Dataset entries
-*-

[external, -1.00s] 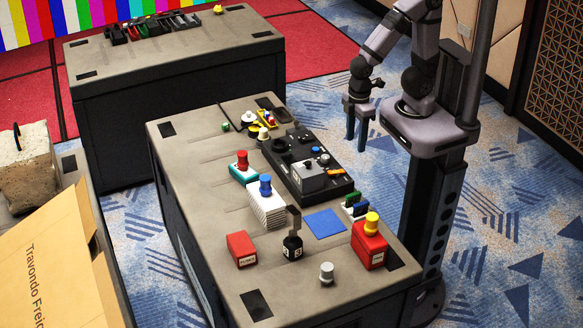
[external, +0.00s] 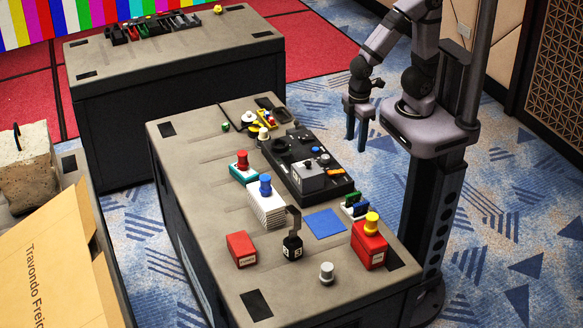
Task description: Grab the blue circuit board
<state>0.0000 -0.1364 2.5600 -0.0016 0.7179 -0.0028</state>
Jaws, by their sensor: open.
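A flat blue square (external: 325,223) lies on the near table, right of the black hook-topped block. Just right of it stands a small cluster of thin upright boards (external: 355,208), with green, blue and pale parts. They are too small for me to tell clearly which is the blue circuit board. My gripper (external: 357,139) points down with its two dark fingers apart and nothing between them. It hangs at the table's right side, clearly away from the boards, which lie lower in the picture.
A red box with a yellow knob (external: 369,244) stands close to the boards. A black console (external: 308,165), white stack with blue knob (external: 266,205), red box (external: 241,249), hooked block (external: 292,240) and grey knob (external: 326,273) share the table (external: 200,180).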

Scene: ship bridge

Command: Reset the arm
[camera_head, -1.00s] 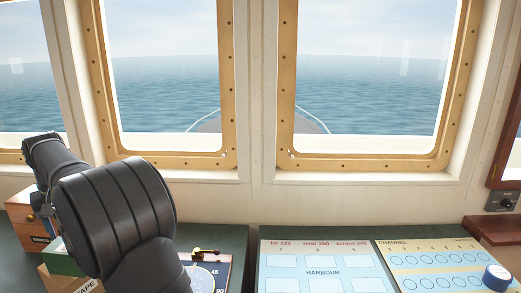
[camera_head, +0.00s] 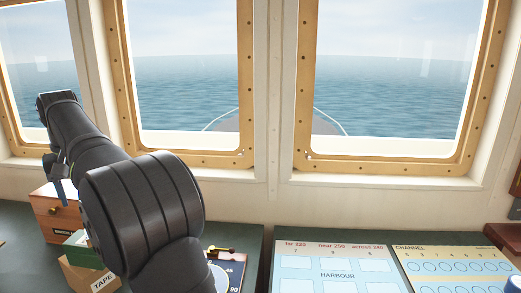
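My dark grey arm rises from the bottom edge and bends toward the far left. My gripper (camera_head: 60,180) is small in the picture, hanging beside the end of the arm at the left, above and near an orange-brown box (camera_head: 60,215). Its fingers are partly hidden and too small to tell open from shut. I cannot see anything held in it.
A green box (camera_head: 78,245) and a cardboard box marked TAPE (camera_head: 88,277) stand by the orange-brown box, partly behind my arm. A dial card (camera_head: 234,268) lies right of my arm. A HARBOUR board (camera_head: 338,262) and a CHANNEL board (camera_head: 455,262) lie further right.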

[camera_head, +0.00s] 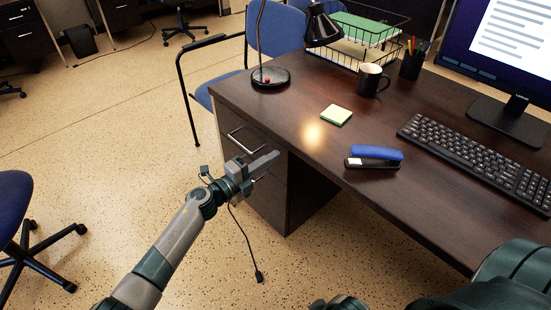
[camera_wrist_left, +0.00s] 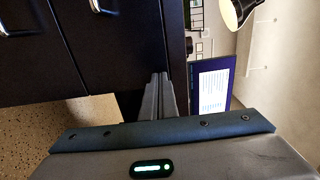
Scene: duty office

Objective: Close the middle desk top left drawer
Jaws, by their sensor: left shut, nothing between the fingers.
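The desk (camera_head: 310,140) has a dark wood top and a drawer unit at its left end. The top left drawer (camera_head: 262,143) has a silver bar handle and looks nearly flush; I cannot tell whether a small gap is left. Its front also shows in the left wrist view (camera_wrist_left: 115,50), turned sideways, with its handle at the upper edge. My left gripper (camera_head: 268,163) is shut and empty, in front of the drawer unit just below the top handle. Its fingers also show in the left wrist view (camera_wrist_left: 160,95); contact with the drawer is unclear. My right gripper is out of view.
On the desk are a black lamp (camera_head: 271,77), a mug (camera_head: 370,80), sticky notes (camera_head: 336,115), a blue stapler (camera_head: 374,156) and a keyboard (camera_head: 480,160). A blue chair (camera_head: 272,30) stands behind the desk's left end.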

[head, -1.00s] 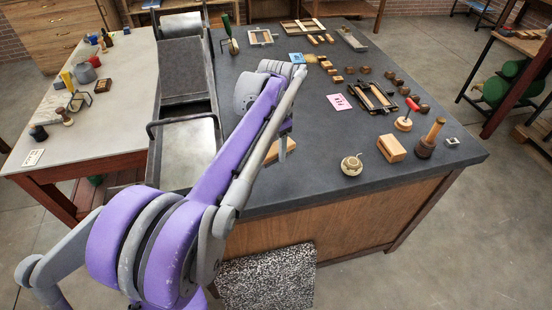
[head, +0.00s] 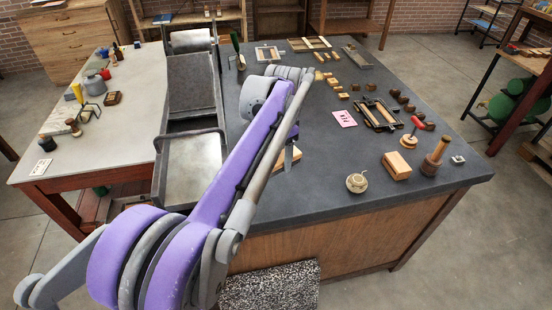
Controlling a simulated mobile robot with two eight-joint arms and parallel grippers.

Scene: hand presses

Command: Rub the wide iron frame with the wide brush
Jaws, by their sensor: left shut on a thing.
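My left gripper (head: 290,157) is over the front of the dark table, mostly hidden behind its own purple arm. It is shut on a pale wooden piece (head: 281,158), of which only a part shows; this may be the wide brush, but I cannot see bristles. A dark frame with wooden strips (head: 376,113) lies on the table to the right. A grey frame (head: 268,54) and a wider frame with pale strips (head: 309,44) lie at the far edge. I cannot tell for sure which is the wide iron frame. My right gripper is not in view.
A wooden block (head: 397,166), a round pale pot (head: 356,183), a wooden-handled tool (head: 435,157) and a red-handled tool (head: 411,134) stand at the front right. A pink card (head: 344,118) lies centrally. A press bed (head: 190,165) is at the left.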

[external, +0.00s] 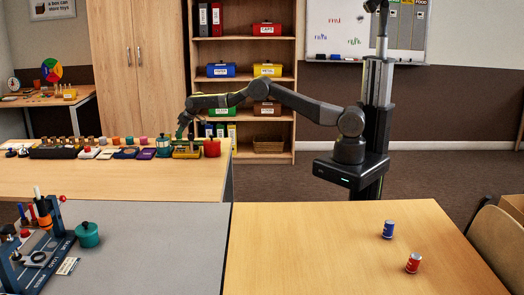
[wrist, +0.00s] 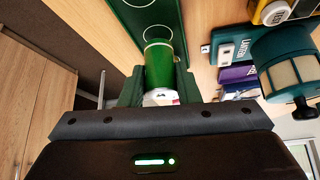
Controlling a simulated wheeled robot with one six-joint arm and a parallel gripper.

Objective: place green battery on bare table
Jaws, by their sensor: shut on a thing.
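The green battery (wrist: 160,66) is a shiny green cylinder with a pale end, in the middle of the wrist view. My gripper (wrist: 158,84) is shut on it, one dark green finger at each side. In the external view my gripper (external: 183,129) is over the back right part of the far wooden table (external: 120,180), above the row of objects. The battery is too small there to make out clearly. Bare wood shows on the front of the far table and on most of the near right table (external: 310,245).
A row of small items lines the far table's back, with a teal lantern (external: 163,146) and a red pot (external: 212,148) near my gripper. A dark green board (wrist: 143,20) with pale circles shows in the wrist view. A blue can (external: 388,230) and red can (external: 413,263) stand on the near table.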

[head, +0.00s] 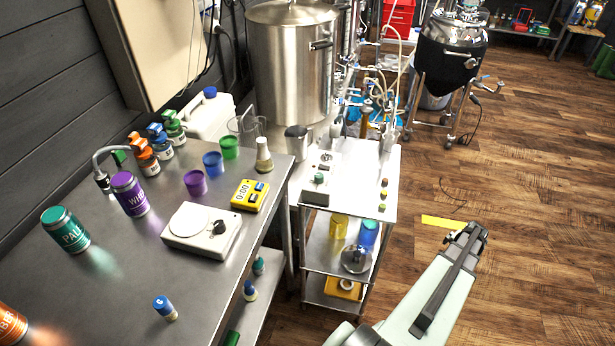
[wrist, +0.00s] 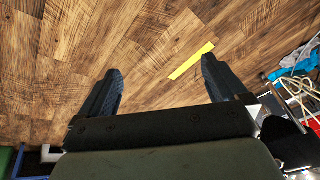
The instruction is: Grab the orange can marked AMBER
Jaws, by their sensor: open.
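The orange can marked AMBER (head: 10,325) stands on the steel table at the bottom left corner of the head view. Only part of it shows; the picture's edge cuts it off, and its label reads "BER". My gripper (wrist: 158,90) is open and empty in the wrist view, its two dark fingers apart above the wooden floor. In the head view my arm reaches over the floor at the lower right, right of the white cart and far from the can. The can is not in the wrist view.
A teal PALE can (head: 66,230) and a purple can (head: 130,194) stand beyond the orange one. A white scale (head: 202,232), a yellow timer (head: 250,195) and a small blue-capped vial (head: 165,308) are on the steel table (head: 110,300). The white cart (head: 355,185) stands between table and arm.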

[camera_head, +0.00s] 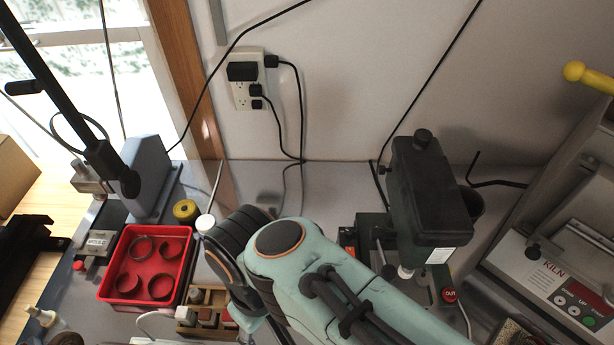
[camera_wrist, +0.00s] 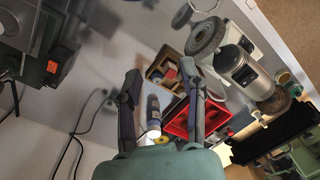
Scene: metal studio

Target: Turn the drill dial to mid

-*-

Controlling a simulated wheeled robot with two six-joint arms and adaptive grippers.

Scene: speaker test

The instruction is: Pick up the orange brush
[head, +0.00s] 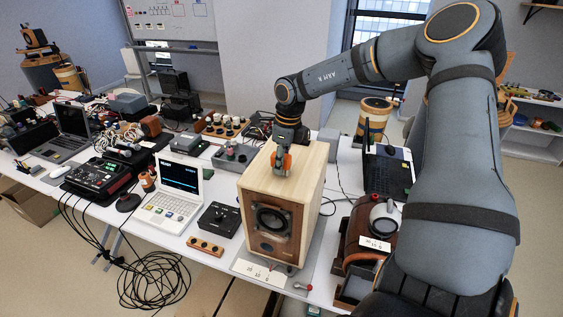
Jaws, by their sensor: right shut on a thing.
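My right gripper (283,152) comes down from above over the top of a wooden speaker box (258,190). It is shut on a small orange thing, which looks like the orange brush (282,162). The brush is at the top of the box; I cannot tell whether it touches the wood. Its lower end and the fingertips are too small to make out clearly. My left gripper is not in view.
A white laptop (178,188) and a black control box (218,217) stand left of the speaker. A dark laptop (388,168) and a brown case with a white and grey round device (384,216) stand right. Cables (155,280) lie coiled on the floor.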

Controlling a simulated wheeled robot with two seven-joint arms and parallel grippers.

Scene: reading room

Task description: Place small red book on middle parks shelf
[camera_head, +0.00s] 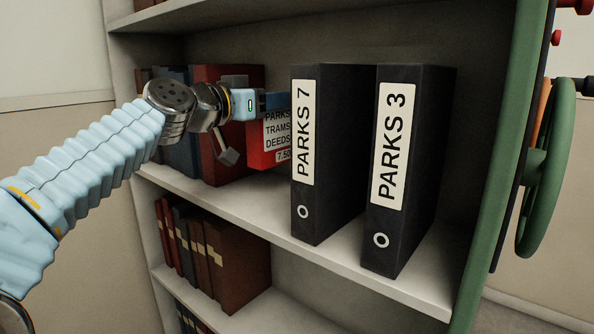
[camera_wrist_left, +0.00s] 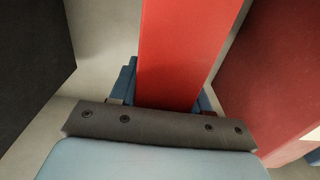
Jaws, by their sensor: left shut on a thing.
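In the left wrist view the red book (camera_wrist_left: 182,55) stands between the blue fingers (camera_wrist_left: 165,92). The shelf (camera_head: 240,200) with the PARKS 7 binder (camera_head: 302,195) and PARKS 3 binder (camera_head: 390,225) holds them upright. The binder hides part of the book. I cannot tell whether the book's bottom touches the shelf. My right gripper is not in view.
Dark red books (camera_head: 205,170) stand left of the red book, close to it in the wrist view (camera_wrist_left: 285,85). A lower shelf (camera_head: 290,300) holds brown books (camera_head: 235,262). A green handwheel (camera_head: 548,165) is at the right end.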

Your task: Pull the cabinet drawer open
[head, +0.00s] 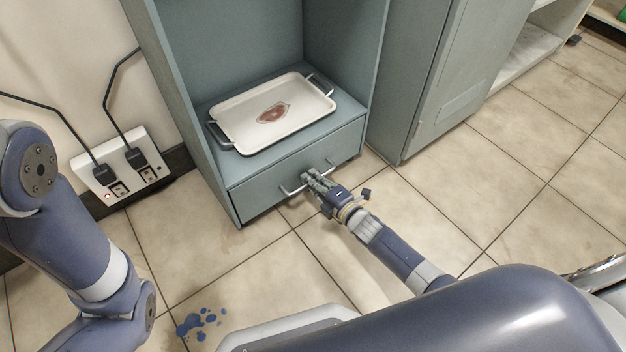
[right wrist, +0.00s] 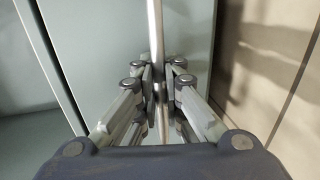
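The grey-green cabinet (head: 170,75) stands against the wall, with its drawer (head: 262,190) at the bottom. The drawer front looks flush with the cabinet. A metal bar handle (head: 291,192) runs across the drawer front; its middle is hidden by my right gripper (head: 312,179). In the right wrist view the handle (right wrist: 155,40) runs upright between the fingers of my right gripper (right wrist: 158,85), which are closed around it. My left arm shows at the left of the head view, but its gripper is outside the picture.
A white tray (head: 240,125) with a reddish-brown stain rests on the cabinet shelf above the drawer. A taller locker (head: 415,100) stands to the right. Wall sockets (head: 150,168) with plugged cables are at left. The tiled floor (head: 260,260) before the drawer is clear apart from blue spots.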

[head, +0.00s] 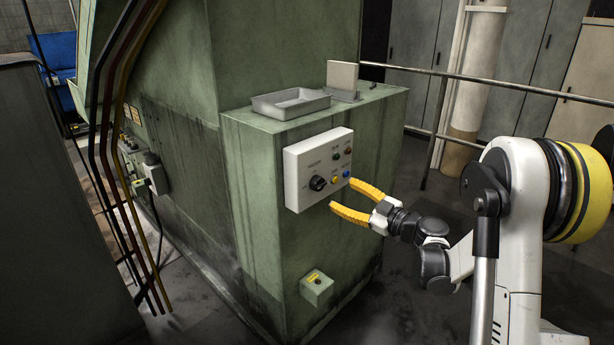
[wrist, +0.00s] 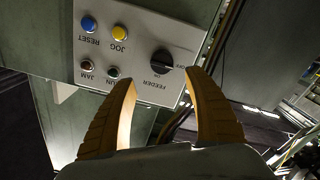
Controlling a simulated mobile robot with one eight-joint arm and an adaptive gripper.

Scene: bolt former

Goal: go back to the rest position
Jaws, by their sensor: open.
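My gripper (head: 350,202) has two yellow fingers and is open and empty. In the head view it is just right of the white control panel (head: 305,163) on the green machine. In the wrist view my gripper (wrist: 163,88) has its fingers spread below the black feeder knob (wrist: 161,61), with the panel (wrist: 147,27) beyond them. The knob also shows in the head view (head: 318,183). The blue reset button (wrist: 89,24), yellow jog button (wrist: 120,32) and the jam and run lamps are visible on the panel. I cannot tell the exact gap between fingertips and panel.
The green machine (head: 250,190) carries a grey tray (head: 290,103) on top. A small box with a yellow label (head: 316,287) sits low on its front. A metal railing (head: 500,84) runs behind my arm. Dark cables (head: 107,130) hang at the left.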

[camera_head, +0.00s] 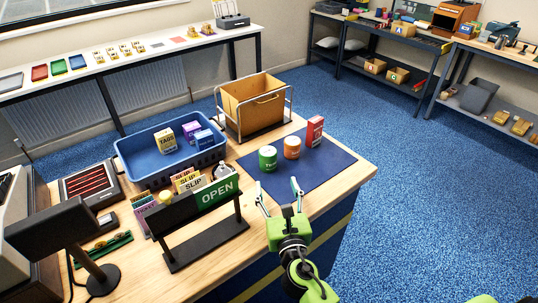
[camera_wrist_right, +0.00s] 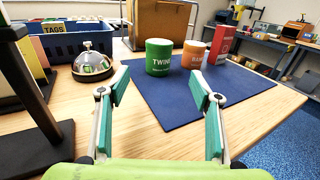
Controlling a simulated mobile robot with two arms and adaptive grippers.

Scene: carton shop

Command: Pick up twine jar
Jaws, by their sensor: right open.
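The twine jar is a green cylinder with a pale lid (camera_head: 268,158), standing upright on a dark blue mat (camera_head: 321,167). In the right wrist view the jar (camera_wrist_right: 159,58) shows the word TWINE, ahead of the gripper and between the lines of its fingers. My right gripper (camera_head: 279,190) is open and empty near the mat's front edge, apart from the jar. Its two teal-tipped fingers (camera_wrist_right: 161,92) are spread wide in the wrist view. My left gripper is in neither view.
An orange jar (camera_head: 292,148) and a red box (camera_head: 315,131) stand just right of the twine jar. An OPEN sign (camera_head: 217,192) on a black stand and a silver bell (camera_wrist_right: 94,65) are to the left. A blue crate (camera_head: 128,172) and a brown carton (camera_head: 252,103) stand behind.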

-*-

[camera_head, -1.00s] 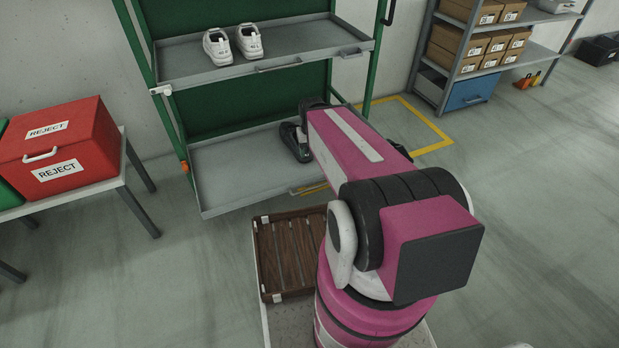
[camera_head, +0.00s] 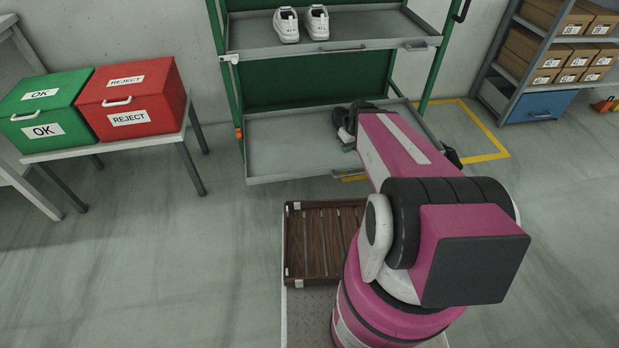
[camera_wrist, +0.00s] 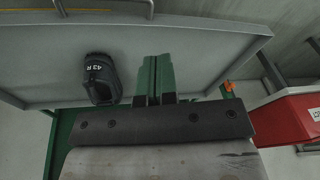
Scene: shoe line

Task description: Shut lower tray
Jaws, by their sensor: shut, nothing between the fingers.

-*-

• GIVEN REQUEST:
In the records above, find the lines containing "mobile" and copy them.

• FINISHED EXERCISE:
Controlling a simulated mobile robot with two eight-joint arms and parallel grippers.
Controlling a simulated mobile robot with one eight-joint arm and an adaptive gripper.
Controlling a simulated mobile robot with two arms and adaptive grippers.

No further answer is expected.